The exercise :: Go through the material and pull out every line with the string "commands" in it.

— start of Source data —

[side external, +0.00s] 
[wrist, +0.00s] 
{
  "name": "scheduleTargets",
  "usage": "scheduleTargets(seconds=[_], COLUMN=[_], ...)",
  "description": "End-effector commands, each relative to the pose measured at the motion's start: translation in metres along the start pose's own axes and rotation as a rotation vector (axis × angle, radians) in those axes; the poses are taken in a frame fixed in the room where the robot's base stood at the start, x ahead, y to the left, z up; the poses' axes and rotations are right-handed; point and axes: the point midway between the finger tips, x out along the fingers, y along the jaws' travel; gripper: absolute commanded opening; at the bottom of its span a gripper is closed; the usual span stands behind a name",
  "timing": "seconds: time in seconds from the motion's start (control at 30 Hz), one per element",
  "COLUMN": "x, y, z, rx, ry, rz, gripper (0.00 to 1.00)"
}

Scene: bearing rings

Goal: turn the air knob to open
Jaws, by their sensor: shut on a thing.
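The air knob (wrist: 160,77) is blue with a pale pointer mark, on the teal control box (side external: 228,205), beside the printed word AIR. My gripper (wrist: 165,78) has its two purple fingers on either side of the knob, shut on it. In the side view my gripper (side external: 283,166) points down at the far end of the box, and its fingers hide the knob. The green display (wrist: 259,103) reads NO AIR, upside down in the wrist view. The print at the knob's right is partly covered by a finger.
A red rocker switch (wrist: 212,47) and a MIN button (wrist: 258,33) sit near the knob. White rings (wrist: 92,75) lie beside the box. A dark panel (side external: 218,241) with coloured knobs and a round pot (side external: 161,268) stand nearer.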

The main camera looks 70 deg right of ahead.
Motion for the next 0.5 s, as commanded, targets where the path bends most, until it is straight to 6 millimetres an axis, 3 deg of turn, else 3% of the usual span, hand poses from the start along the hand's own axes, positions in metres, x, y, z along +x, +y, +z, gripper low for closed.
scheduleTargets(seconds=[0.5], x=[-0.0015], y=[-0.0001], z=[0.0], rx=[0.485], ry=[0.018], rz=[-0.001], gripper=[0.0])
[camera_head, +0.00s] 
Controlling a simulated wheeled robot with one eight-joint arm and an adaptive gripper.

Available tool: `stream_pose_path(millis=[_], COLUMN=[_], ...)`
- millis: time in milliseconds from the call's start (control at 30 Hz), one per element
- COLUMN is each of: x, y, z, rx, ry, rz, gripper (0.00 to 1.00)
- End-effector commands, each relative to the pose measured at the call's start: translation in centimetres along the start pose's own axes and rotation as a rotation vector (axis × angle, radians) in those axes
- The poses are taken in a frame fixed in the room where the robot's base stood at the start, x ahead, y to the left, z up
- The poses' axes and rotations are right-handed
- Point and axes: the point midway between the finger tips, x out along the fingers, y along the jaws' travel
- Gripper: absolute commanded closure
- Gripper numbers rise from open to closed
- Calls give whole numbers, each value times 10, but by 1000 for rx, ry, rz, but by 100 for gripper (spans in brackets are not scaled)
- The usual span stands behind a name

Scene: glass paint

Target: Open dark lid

— end of Source data —

Written reply ::
  "description": "End-effector commands, each relative to the pose measured at the motion's start: translation in metres along the start pose's own axes and rotation as a rotation vector (axis × angle, radians) in those axes; the poses are taken in a frame fixed in the room where the robot's base stood at the start, x ahead, y to the left, z up; the poses' axes and rotations are right-handed; point and axes: the point midway between the finger tips, x out along the fingers, y along the jaws' travel; gripper: absolute commanded opening; at the bottom of its span a gripper is closed; the usual span stands behind a name",
- End-effector commands, each relative to the pose measured at the call's start: translation in centimetres along the start pose's own axes and rotation as a rotation vector (axis × angle, radians) in those axes

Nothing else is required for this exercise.